Complexity information mathematics

Turbulent Flow: the Algorithmic Compression of Liquid Sheep

Dynamical symmetries are ubiquitous.

Context: Liquid sheep – drone footage.

The patterns of sheep transit are as of slime mould moving, or of liquid flow – perhaps quicksilver. Note that the resemblance is not merely superficial or in any sense trivial. Complex systems dynamics quite naturally gravitate towards functional eloquence over a diminished or abbreviated dynamical vocabulary; more or less equivalent to information undergoing algorithmic/programmatic compression.

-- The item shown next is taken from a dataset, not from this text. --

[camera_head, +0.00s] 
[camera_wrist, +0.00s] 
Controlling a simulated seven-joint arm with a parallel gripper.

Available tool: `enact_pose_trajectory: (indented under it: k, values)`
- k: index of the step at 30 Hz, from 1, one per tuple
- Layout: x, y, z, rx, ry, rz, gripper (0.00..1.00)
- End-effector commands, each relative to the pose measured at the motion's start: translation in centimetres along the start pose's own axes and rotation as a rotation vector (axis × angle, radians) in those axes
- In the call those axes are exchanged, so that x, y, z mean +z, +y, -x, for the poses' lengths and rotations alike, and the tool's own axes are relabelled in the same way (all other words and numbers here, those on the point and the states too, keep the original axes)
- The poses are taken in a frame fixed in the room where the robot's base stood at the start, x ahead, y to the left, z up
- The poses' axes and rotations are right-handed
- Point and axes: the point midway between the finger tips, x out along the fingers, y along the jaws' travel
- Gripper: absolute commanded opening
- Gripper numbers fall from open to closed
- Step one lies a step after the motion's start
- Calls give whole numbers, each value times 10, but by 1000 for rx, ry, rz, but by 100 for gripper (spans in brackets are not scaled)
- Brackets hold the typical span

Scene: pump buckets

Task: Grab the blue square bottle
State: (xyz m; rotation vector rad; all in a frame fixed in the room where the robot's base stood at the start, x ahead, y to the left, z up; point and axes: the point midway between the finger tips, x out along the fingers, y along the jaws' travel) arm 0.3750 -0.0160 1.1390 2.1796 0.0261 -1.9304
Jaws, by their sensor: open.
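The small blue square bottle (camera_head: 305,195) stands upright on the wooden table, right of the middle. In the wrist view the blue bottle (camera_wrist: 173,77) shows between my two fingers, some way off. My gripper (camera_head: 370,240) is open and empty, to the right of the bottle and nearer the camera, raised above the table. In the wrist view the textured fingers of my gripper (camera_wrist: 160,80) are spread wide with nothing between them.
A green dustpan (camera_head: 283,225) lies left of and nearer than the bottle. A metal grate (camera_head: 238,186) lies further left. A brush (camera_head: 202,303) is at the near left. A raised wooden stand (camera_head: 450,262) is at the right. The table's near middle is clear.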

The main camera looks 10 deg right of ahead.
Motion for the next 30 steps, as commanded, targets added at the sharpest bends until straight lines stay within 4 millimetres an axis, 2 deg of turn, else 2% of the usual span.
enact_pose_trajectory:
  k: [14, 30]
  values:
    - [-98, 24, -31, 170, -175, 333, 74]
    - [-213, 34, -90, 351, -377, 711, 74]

This is a consequence of the ways in which information systems autonomously seek optimal self-organisational encoding. We can certainly wax long and lyrical on the composite, compound mathematical beauty or entropy of turbulent flow but the most interesting thing in both organic and inorganic dynamical systems is that not only do these systems obtain an average approximation to optimal paths, but they do so in ways that bias a probability of the continuing presence of those optimal paths.

Information-processing systems are endemically-oriented towards their own optimal replication in, through and as self-abstraction. Success is measured not purely in reproductive terms but by the extent to which the recursive propagation of encoded, patterned dynamical symmetry is itself – and as a scale-independent and context-agnostic information meta-state – recursively reproduced.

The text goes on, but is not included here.